A far-right activist called Yosh Nakache sent Horvilleur a threatening text message warning that unnamed people would “come and explain to you loud and clear to stop speaking for the real Jewish people instead of your made up liberal one,” adding that “the more you speak out, the more escalated the reaction will be.”

Reviled by some of her detractors for being a woman rabbi — one post called on her to “return to the kitchen” — and by others for being a left-leaning Jew, this has been the most intense episode of incitement against Horvilleur, already a longtime favorite target for a handful of French Jewish provocateurs. An author of several books on theology, Horvilleur is editor of a Jewish magazine and a married mother of three who lives in the heart of this capital city.

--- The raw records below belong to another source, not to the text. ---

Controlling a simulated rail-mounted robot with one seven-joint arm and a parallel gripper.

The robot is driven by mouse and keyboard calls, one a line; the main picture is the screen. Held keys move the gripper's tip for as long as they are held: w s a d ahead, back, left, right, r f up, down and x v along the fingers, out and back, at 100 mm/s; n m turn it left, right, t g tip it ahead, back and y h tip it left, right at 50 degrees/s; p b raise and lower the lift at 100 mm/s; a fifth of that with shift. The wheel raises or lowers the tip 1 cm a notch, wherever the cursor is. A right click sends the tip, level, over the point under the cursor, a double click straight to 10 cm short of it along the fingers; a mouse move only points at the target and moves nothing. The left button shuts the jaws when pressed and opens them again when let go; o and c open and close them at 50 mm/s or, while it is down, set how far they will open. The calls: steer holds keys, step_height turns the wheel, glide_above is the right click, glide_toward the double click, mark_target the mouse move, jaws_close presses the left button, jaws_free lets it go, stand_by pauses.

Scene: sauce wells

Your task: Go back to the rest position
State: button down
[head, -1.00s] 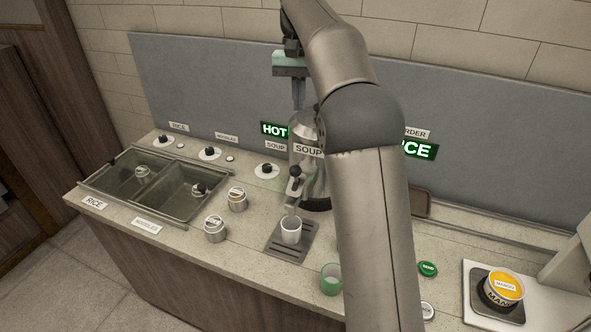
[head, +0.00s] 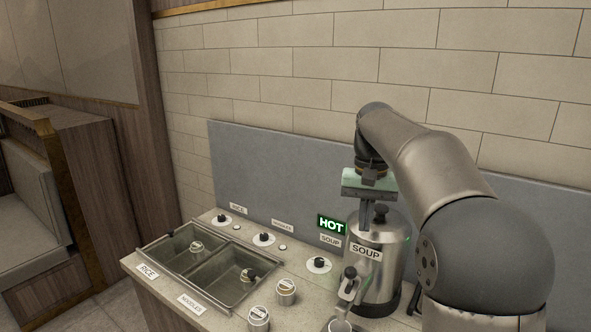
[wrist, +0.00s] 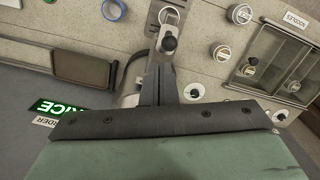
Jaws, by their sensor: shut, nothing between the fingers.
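My gripper (head: 379,217) points downward at the top of the silver soup urn (head: 372,262) in the head view. Its fingers are together, with nothing held between them. I cannot tell how far it stands from the urn. In the wrist view the closed fingers (wrist: 160,92) overlap the urn, hiding most of it. My arm bends over from the right. A white cup (head: 339,326) under the urn's tap is cut off by the head view's lower edge. It also shows in the wrist view (wrist: 168,16).
Sunken rice and noodle wells (head: 190,252) lie left on the counter. Two lidded pots (head: 286,291) (head: 258,319) stand before the urn. A grey panel (head: 280,172) backs the counter.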

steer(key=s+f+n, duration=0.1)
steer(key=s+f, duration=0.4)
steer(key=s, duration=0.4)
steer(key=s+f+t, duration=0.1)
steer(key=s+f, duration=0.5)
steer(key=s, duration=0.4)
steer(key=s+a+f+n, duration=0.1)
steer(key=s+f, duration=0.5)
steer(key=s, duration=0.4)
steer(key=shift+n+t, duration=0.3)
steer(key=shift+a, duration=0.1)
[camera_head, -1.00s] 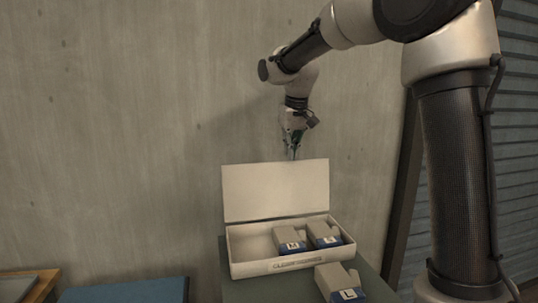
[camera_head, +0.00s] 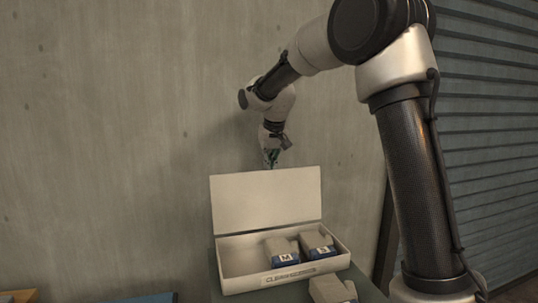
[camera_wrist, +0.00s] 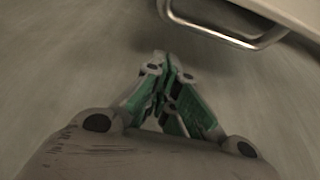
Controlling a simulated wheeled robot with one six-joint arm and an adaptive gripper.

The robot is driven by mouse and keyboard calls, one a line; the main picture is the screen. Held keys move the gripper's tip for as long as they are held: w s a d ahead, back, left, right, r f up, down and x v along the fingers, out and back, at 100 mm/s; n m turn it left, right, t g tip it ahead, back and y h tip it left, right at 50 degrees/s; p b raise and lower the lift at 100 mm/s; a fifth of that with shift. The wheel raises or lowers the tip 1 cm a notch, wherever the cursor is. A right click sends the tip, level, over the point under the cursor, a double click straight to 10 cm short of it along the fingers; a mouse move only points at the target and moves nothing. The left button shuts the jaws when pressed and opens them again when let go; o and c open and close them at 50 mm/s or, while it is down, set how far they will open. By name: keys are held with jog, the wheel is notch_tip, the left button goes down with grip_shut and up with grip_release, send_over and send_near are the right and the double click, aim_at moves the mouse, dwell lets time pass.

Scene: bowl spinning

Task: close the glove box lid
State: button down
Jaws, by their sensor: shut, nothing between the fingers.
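The glove box lid (camera_head: 266,199) stands open, nearly upright, at the back of the white glove box (camera_head: 285,281). My gripper (camera_head: 271,163) is just above and behind the lid's top edge, its fingertips partly hidden by the lid. In the wrist view my gripper (camera_wrist: 165,65) has its green fingers together with nothing between them. Two glove packs, one marked M (camera_head: 282,251) and one beside it on the right (camera_head: 318,244), lie inside the box. The left part of the box is empty.
A third glove pack (camera_head: 331,289) lies in front of the box on the table. A concrete wall (camera_head: 100,130) rises close behind my gripper. In the wrist view a metal bar handle (camera_wrist: 225,38) on a pale surface is near the fingertips.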

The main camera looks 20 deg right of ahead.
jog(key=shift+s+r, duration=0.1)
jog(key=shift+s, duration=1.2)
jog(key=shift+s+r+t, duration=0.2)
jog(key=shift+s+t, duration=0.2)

The incitement against Horvilleur isn’t an uncommon reaction in a community where many feel on edge. A wave of anti-Semitic and Islamist attacks has caused thousands of French Jews to leave and is exposing those who remain to the worst security threats experienced by their community since the Holocaust.

Jews with extreme views on the right as well as the left regularly come under vociferous attacks by coreligionists for their perceived betrayal. But the attack on Horvilleur was different because, despite being a Reform rabbi in a community that is predominantly Orthodox and increasingly conservative, she is a mainstream leader of French Jewry, with strong pro-Israel credentials.

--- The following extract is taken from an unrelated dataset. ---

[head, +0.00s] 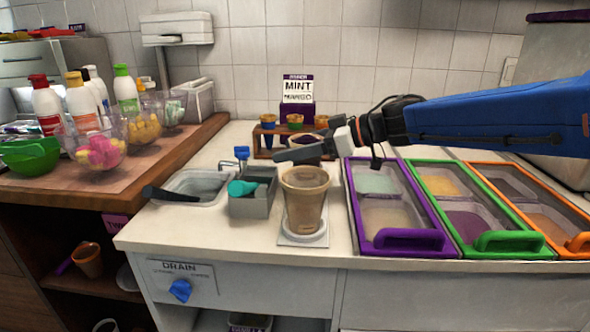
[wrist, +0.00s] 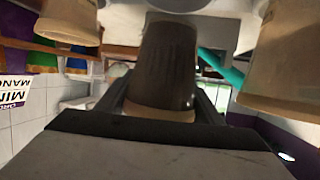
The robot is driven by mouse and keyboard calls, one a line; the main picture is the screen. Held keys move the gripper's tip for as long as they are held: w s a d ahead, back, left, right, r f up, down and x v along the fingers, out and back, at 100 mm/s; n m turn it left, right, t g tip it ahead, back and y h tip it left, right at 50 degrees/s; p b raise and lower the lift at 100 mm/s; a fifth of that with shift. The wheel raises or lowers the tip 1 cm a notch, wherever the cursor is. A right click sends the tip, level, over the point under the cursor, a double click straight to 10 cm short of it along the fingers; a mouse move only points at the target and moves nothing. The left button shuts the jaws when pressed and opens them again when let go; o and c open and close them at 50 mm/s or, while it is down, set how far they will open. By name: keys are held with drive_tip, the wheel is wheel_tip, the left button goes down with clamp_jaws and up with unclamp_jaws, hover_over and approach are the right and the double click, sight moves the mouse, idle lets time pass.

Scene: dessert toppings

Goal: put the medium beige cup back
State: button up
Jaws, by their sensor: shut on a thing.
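My gripper (head: 290,153) reaches in from the right over the counter, in front of the small rack. In the wrist view it is shut on a cup (wrist: 168,65), dark and shadowed with a beige rim; I take this for the medium beige cup. In the head view the fingers mostly hide it. A wooden rack (head: 262,143) stands just behind the gripper and holds small cups with coloured parts. A larger beige cup (head: 304,200) stands upright on a pale pad nearer the front and shows large in the wrist view (wrist: 285,60).
A grey bin (head: 256,205) with a teal scoop (head: 242,188) is left of the larger cup, beside a sink (head: 195,187). Purple, green and orange framed topping trays (head: 405,243) fill the right. A mint-mango sign (head: 297,88) stands behind the rack.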

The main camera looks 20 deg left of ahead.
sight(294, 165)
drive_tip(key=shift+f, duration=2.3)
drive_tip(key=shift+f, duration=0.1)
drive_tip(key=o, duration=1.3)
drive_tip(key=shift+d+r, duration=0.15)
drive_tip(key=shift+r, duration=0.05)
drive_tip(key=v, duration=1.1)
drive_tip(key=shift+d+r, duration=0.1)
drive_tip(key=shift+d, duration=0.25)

Horvilleur was invited last year to officiate alongside the Orthodox chief rabbi, Haim Korsia, at the funeral of Simone Weil, a Holocaust survivor who became health minister and one of France’s most influential politicians. Though it was not Rabbi Korsia’s choice — his office attempted to downplay Horvilleur’s role at the funeral — the ceremony was nonetheless an interdenominational first in France.

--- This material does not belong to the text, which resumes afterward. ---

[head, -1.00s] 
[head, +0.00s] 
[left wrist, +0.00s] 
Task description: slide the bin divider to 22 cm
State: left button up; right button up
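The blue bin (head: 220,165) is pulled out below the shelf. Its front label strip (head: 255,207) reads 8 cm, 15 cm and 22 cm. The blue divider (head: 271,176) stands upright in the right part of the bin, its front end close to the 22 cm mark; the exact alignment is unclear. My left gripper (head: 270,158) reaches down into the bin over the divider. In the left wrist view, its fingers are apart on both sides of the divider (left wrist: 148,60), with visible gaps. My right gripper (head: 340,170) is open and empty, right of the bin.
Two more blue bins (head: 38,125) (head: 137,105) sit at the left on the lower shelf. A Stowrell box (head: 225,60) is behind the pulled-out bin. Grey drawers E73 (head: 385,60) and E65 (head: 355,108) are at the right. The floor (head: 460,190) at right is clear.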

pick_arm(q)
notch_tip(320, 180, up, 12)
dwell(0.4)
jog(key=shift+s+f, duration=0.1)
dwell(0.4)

“Jerusalem is being instrumentalized on all sides today,” Horvilleur said in the broadcast interview when asked about President Donald Trump’s Dec. 6 declaration that the United States recognizes the city as Israel’s capital. “Trump declared something which is an administrative reality. For Israelis, Jerusalem is today the incontestable capital of their country, but this lacks a certain broader vision.”

For some, she added, “it became almost a theological assertion, as though Donald Trump suddenly became a pope or a great rabbi. In others it triggers the desire to contest Israel’s legitimacy to exist under any circumstances.”

Asked whether Jerusalem could also become the capital of a Palestinian state, Horvilleur gave what she acknowledged in an interview to JTA was a “cautious” answer.

“It could, yes, there would need to be reflection on a solution that takes into account the attachment of everyone to the city — which doesn’t change the fact that today, Jerusalem is the capital of Israel,” she told the Inter interviewer.

Following the incitement against Horvilleur, the CRIF umbrella of French Jewish communities published a statement stating that it condemns the “hateful remarks” against Horvilleur, adding that those who made them should be “prosecuted and convicted.”

The Liberal Union of Jews in France denounced the incitement in a statement that noted the hate speech came “from within the community” and that the Jewish tradition is “unequivocal” in its disapproval of such rhetoric.

But the Consistoire, the organization that represents most of France’s Orthodox synagogues, has not spoken out on the issue.

“It seems that this fringe minority suddenly is succeeding in getting away with its actions as the still majority stays mum,” Horvilleur said.

That may be a result of lessons learned from the last time the Consistoire waded into an acrimonious internal debate between ultra-conservatives and an outspoken female spiritual leader to many French Jews. In June, a rabbi from Marseille harshly criticized Liliane Vana, a philologist and expert on Jewish law, for her role in organizing a seminar at a Jewish community center that featured women reading the Torah, an action viewed as sacrilegious by some Orthodox Jews.

As the Consistoire gingerly attempted to walk back the harsh verbal attack, the event escalated into a scandal. It prompted two small demonstrations by young Orthodox men and a slew of insults and threats by other French Jews, in Marseille and beyond, all critical of Vana.

That “rather banal statements trigger such an outpouring of hate is a sign of how intolerant our Jewish community has become to respectful disagreement, which is the essence of Jewish democratic values and thought,” Horvilleur told JTA. “French Jewry is ill, and only it can cure itself.”